Question 83: What is the typical flashpoint for your slurry oil product? Can a flashpoint of 200°F or higher be achieved with steam stripping the main fractionator bottoms? What are your storage temperature guidelines? What lower explosion limit (LEL) and H2S levels are found in the tank vapor space?
BROOKS (BP Refining)
I will start by saying that everyone should reference Question 84 of the 2011 NPRA Q&A because this question is an exact replica of what was answered by BP and Western Refining last year. To very briefly recap what was covered, from the BP perspective, we see flashpoints in the 140ºF to 220ºF range. We are typically able to meet the flashpoints greater than 200ºF with our internal stripping rings, which we have on the majority of our cats. We do have some units with small external stripping towers, but most of them have internal stripping stream rings that provide enough of an upgrade to the flashpoint that we can typically meet our storage recommendations.
In addition to the points referenced in last year’s question, API RP 2003 recommends that you store all materials at 15ºF below the flashpoint if they are in fixed roof tanks.
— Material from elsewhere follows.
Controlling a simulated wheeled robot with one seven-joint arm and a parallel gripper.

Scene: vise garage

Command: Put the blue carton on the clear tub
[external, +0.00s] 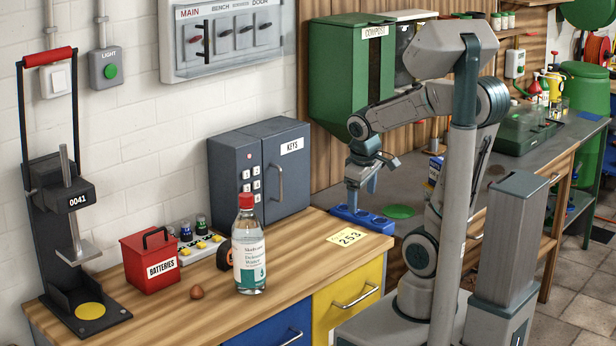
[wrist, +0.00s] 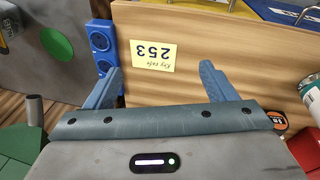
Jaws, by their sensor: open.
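My gripper (external: 362,190) is open and empty above the right end of the wooden counter, near the blue socket strip. In the wrist view its two blue fingers (wrist: 160,84) stand wide apart, with only bare wood and a yellow note between and beyond them. A small dark blue carton (external: 435,168) seems to stand on the grey bench behind my arm, partly hidden by it. It is not visible in the wrist view.
The blue socket strip (external: 362,218) lies at the counter's end, with a green disc (external: 398,211) beyond it. The yellow 253 note (external: 347,237) lies flat. A clear bottle (external: 248,250), red batteries box (external: 150,262) and key cabinet (external: 262,170) stand left.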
The one consideration on slurry oil storage is that there is a rather narrow safe storage temperature because you do not want to rundown slurry at temperatures too low due to difficulties with flowing properties, which means you want it as close to the flashpoint as possible. You may have some pour point and viscosity problems if you try to pump the slurry oil at temperatures too low, which makes it a bit more difficult to meet some of these flashpoint regulations.
An additional note is that there was a detailed response from Marathon Oil at the 2008 NPRA Q&A. At that time, they indicated having seen external strippers which were much more efficient. FCCs can use much less steam to get the same flashpoint upgrade with external strippers than would be required on an internal stripping steam ring.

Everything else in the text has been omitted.